I want to know, as does Wilfred McNutt of Truro, how the province can fight a provincial deficit when
every fluctuation in the federal system and the price of our dollar rises and lowers affects equalization
payments, interest on debt and funding for programs?

QUESTION NO. 145

By: Mr. Ronald Russell (Hants West)

 

To: Hon. Bernard Boudreau (Minister of Finance)

I want to know, as does Ardan Stevenson of Bridgewater, what has been done by the Liberals to reduce
the number of civil servants working for the provincial government? Mr. Stevenson feels that rather than
cutting programs, reduction of the Civil Service should be the number one priority in reducing government
spending.

 

 

QUESTION NO. 146

By: Mr. Ronald Russell (Hants West)

 

To: Hon. Bernard Boudreau (Minister of Finance)

I want to know, as does Bruce Stevenson of North Sydney, if civil servants who have had their salaries
rolled back by the Liberal Government will be issued a tax credit?

QUESTION NO. 147

By: Mr. Ronald Russell (Hants West)

 

To: Hon. Bernard Boudreau (Minister of Finance)

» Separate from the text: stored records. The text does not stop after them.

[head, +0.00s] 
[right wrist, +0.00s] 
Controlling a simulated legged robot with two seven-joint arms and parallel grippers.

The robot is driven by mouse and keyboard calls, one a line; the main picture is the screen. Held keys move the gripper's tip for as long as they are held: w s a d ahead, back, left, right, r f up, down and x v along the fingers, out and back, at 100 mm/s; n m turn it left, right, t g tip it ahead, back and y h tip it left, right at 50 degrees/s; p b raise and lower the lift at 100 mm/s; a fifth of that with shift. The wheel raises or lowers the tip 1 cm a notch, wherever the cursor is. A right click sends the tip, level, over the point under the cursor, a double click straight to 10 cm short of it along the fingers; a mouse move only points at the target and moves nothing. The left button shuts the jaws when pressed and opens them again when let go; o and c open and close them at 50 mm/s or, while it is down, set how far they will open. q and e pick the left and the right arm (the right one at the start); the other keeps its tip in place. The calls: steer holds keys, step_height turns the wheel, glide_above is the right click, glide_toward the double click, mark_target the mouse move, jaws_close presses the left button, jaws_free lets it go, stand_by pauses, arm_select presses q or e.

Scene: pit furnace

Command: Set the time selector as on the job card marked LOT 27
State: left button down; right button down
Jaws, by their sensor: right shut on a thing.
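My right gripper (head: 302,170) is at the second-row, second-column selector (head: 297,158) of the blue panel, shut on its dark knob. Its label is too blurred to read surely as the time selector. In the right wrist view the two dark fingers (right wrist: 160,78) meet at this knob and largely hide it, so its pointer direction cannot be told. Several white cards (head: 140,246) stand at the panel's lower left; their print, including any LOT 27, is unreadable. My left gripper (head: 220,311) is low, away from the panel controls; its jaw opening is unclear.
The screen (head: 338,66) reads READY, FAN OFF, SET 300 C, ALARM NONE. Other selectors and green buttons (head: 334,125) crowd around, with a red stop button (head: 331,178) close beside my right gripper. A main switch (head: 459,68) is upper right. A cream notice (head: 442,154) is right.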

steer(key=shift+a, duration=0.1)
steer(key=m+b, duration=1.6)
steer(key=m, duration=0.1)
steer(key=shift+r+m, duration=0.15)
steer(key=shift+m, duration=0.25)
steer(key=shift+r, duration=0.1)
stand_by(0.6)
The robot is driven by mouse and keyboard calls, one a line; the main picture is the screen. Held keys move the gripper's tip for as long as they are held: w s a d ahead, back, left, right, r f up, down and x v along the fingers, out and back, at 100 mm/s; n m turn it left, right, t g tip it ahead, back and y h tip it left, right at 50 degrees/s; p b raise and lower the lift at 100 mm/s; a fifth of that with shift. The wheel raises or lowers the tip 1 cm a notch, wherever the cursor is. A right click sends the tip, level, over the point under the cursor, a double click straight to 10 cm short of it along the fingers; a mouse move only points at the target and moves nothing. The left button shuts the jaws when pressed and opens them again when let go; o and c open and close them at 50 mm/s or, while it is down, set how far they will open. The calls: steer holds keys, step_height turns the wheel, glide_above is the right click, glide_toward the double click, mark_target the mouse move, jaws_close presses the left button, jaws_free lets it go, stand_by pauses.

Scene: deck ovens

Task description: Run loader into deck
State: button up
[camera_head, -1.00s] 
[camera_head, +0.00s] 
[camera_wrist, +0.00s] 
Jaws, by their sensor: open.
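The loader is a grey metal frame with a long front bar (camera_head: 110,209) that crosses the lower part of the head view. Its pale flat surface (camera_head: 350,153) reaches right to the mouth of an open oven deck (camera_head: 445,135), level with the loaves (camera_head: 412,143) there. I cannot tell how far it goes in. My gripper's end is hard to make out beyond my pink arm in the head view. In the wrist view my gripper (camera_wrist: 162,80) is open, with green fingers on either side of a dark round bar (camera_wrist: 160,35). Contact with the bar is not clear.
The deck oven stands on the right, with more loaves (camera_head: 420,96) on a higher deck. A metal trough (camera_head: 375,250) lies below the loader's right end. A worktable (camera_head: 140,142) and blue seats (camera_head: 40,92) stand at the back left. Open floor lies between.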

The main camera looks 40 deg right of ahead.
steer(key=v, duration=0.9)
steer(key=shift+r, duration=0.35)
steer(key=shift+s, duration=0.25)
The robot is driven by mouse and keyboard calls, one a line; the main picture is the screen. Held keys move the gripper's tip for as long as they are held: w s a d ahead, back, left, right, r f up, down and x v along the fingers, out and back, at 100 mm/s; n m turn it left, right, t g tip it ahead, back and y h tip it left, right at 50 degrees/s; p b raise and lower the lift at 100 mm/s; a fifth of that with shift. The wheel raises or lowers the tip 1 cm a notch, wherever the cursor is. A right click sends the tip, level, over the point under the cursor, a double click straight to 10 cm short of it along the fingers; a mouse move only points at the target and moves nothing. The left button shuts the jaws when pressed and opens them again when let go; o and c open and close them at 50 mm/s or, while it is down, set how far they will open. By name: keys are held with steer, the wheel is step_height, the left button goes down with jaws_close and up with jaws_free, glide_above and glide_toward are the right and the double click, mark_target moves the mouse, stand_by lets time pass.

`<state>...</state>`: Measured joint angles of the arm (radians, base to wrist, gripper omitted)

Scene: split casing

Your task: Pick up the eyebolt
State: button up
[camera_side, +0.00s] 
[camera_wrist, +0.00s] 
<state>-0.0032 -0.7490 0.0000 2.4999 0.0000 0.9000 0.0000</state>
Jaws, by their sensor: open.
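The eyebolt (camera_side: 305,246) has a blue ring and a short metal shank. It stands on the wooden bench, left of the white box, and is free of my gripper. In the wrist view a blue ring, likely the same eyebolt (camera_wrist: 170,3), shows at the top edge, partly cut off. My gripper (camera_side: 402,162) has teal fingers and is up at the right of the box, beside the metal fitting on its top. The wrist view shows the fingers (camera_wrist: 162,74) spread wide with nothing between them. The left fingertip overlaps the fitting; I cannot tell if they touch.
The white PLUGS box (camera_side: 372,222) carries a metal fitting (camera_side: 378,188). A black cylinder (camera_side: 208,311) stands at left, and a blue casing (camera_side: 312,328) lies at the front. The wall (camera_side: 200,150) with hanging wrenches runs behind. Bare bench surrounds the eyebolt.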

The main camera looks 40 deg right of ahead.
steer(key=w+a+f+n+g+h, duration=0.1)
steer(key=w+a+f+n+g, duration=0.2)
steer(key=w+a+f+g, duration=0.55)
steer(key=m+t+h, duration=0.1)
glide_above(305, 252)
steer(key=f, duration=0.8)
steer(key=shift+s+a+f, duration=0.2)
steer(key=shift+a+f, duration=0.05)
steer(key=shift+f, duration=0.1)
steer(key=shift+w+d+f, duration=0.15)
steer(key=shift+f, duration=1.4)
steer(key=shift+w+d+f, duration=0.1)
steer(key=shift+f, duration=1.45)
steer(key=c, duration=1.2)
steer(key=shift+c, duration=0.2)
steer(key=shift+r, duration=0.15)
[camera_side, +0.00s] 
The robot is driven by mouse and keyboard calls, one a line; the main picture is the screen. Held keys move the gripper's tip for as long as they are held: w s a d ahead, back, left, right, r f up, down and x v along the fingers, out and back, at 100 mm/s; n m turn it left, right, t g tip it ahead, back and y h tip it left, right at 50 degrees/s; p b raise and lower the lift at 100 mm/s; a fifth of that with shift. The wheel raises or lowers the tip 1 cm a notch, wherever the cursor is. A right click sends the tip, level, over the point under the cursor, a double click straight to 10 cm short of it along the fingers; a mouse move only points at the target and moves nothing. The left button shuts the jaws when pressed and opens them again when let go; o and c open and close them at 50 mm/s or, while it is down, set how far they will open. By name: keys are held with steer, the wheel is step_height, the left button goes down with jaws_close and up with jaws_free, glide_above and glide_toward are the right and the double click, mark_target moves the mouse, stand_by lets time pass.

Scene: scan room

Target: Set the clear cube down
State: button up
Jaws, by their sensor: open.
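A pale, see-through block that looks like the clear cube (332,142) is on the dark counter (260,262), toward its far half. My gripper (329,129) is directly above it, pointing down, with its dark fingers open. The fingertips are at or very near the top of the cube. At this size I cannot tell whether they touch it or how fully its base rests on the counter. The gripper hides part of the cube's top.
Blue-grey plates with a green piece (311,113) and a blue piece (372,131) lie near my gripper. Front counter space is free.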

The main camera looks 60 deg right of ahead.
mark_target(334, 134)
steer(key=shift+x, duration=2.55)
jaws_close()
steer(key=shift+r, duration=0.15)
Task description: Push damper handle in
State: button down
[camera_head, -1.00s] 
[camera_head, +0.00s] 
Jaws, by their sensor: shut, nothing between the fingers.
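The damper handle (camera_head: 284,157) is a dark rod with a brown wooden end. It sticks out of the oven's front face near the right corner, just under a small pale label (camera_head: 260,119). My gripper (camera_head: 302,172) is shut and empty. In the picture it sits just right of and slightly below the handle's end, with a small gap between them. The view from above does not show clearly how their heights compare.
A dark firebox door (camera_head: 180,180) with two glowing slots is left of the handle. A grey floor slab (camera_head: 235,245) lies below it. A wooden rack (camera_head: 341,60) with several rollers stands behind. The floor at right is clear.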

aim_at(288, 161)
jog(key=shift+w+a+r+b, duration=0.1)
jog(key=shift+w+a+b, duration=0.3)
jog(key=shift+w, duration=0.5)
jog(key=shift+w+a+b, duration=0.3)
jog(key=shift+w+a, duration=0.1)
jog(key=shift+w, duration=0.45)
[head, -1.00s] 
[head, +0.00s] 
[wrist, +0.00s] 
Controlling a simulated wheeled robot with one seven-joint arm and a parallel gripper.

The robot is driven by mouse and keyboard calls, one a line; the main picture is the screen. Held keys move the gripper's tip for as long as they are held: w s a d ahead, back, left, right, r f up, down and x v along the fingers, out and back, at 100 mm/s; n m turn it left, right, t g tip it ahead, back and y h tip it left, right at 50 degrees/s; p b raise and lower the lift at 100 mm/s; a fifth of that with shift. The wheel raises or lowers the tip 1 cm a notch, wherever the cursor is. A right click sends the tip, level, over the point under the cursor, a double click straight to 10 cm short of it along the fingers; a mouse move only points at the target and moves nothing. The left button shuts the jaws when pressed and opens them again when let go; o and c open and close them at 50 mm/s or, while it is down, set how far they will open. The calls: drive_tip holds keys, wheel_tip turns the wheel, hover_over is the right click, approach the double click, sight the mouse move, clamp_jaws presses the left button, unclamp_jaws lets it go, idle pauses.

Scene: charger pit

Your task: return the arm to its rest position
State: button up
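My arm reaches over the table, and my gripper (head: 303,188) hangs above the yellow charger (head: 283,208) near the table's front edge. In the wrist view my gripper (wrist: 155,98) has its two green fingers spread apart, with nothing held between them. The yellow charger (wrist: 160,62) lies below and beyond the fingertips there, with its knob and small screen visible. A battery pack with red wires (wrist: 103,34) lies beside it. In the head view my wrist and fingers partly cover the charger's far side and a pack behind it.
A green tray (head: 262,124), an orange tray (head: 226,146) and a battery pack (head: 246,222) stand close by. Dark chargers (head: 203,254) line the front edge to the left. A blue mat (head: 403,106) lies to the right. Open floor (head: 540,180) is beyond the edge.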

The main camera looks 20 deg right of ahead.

I want to know, as does Allan Barclay of Kentville, if the government can provide a copy of their
economic and financial plan to pay off the provincial deficit and debt and has the minister provided the Right
Honourable Jean Chretien with a copy of this report?

QUESTION NO. 148

By: Mr. George Moody (Kings West)

 

To: Hon. Bernard Boudreau (Minister of Finance)

I want to know, as does Olive Smith of Dartmouth, how much money will the Nova Scotia and
municipal governments contribute to the building of a casino in Halifax, specifically in the area of additional
road work, water, sewage, police protection and committees to assess the concerns that will arise? Also, is the
government prepared to take over the whole enterprise should it fail?

QUESTION NO. 149

By: Mr. Ronald Russell (Hants West)

 

To: Hon. Bernard Boudreau (Minister of Finance)

I want to know, as does Susan Bethune of Yarmouth County, how the government can constantly
justify raising taxes and cutting programs, such as health and education, and yet continually raise the salaries
and expense accounts of members and ministers at the expense of the public?